Foreign institutional investors bought debt instruments worth a little over $10.5 billion in 2014, beating the previous high of $10.13 billion in 2010.
There was a sell-off last year, as FIIs pulled out nearly $8 billion from the corporate and government bond markets in 2013.
India has received around $36 billion worth of capital inflow in the year so far, with the bulk coming over the past three months.
Of this, portfolio investment in debt and equity was $20.4 billion and foreign direct investment around $8.5 billion.

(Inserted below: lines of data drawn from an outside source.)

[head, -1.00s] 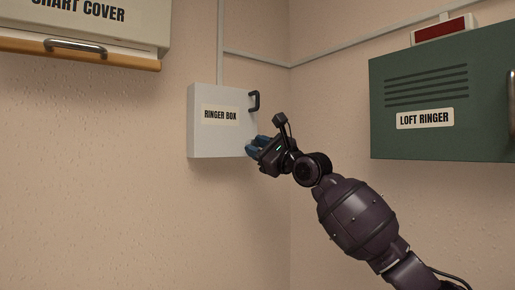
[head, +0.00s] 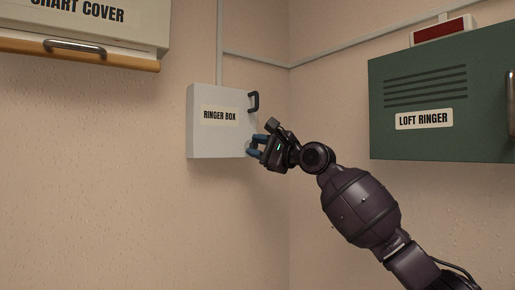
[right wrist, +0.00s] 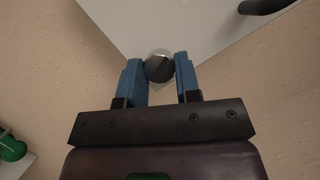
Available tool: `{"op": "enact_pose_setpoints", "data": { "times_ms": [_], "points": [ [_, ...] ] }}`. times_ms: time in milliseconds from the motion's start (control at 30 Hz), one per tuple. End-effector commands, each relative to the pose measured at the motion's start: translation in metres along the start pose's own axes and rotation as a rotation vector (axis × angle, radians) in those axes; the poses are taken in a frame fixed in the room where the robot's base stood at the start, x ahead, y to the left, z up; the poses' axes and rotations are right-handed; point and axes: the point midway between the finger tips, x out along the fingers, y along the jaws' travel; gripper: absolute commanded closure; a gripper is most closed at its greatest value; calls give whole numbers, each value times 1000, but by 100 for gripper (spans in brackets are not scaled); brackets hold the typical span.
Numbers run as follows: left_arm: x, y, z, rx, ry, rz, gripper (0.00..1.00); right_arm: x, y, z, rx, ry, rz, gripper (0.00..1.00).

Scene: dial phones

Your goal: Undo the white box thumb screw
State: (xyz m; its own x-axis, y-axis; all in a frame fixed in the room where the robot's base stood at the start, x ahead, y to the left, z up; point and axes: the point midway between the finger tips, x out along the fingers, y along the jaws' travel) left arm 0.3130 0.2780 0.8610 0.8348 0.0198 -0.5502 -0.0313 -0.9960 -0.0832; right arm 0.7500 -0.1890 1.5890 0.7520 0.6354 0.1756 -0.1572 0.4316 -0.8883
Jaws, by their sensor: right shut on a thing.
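The white box (head: 212,135), labelled "RINGER BOX", hangs on the wall with its door shut and a dark handle (head: 254,101) at its right edge. It also fills the top of the right wrist view (right wrist: 205,25). My right gripper (head: 257,147) is at the box's lower right corner. In the right wrist view its blue fingers (right wrist: 159,75) are shut on the round grey thumb screw (right wrist: 158,66), one finger on each side. The screw is hidden by the fingers in the head view. My left gripper is not in view.
A green box labelled "LOFT RINGER" (head: 425,90) is on the right wall, with a red lamp (head: 443,29) above it. A cover with a wooden rail (head: 100,57) is at the upper left. The wall below the white box is clear.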

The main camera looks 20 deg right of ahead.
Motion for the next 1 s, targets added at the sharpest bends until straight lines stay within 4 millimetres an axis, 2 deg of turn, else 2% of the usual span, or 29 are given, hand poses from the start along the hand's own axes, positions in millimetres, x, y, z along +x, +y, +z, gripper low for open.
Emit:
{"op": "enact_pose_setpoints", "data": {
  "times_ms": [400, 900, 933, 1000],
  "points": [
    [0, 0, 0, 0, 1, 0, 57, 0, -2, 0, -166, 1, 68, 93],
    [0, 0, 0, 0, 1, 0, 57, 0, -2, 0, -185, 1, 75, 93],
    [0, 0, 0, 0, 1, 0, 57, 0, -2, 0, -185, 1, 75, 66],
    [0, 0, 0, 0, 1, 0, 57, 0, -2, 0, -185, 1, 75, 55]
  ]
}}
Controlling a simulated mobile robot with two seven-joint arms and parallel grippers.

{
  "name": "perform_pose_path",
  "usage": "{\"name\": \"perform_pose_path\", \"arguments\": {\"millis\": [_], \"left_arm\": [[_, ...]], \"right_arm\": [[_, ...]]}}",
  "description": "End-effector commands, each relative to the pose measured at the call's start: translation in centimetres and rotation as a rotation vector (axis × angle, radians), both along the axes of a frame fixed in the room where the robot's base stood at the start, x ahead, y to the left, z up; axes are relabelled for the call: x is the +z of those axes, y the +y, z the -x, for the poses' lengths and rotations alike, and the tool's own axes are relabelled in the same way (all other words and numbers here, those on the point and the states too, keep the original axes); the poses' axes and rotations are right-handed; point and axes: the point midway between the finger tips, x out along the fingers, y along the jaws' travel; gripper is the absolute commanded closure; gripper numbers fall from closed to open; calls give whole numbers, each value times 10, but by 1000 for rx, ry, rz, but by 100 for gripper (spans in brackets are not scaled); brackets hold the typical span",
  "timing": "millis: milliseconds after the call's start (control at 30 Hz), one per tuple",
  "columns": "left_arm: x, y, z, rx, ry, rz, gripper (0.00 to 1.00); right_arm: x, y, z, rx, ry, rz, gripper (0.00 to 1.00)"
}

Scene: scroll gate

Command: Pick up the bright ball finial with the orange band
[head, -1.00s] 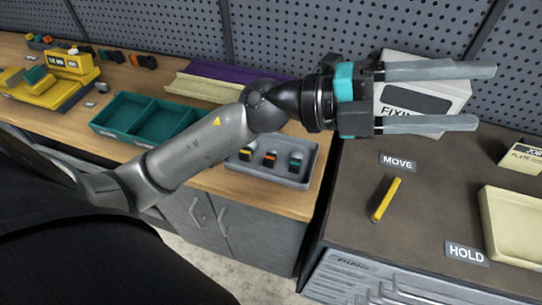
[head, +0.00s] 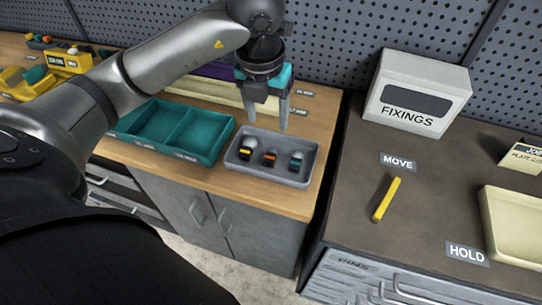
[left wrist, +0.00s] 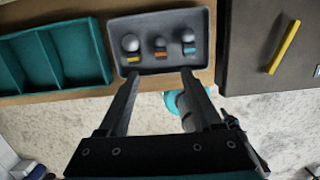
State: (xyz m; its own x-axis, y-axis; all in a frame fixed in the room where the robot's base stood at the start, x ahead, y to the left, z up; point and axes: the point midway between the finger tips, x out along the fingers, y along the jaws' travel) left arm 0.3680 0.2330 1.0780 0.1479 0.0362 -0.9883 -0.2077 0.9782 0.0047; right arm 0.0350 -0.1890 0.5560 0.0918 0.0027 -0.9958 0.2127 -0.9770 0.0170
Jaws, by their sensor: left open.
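The finial with the orange band (head: 267,158) stands in the middle of three finials in a grey tray (head: 246,174). In the left wrist view it (left wrist: 161,46) shows a rounded grey top above its orange band. The finial with the yellow band (head: 245,149) is to its left and the one with the teal band (head: 295,162) to its right. My left gripper (head: 266,122) is open and empty, fingers pointing down, above the tray's back side. In the left wrist view the orange-banded finial lies between the lines of the fingertips (left wrist: 161,73). My right gripper is out of view.
A teal divided tray (head: 172,132) is left of the grey tray on the wooden bench. A gap separates the bench from the dark cabinet top holding a FIXINGS box (head: 413,92), a yellow stick (head: 386,199) and a cream tray (head: 512,228). A pegboard stands behind.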

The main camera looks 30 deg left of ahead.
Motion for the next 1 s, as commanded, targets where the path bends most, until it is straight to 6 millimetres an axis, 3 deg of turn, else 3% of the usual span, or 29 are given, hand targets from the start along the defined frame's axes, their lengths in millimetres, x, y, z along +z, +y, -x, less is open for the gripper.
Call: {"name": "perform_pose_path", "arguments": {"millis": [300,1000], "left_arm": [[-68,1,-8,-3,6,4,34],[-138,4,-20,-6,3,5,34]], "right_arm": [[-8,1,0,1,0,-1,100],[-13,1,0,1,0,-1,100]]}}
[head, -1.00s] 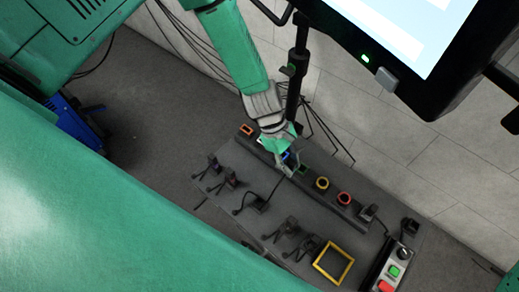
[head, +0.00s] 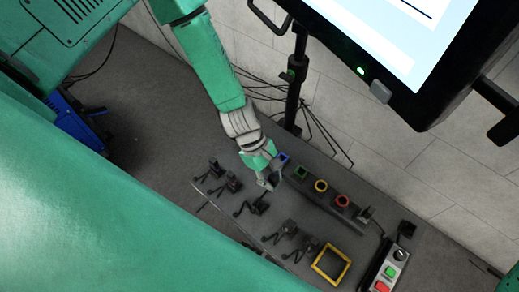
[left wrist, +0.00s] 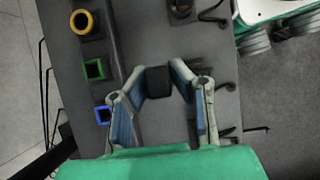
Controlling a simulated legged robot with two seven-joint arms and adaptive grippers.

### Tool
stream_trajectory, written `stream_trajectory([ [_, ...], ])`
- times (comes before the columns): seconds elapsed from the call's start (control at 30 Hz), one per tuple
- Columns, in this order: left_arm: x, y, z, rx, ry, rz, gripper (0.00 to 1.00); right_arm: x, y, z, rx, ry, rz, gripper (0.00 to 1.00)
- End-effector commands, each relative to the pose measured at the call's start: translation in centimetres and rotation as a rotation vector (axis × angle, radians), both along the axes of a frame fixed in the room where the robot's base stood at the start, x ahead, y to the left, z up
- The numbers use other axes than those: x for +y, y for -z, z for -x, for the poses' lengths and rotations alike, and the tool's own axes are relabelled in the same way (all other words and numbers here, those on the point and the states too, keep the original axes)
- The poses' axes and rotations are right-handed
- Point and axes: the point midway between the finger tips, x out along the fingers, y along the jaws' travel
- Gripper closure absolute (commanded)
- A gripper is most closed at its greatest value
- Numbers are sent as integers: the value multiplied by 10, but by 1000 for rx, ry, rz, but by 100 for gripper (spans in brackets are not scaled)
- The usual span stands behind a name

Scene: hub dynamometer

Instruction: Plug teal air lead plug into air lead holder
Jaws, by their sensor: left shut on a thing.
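My left gripper (head: 265,183) is low over the grey bench, just beside the socket rail. In the left wrist view its two blue-padded fingers (left wrist: 158,85) are shut on a dark block-shaped plug (left wrist: 158,82). No teal shows on the visible face of the plug. A black lead holder (head: 258,206) stands on the bench just below the gripper in the head view; I cannot tell whether the held plug touches it. My right gripper is not in view.
The rail carries blue (head: 283,159), green (head: 301,173), yellow (head: 321,186) and red (head: 342,201) sockets. Other black holders (head: 228,184) stand nearby. A yellow frame (head: 331,265) and a button box (head: 388,272) lie to the right. A monitor (head: 400,50) hangs above.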

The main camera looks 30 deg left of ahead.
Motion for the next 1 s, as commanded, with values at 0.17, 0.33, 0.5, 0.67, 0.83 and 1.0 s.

Experts attribute the flows to a mix of higher interest rates in India, cheap capital in developed markets and foreign investors’ preference for high-yielding assets in emerging markets.
“Libor (London interbank offered rate) has fallen to a 40-year low of 0.5 per cent, drastically reducing the cost of taking risk.
"The result is a scramble among foreign investors for riskier but high-yielding assets in emerging markets, including India,” said Deep Narayan Mukherjee, director of ratings at India Ratings.
Capital flows into India were amplified by geopolitical troubles in Ukraine and Russia and concerns about China’s growth rate.
“Capital that would have gone to Russia and China in the normal course found its way into the Indian debt and equity markets, given the size of our economy compared with competing countries like Brazil, Indonesia, South Africa and Turkey,” Mukherjee added.
According to the Securities and Exchange Board of India, FIIs bought shares worth $9.9 billion in 2014, in line with $20 billion invested by them in the same period last year.
Nine companies have together raised nearly $5 billion through bonds abroad, according to Prime Database.
Besides, companies raised around Rs 11,500 crore (approximately $2 billion) through four qualified institutional placements of shares till May, much higher than Rs 8,000 crore (Rs 80 billion) raised through 10 QIPs during all of 2013.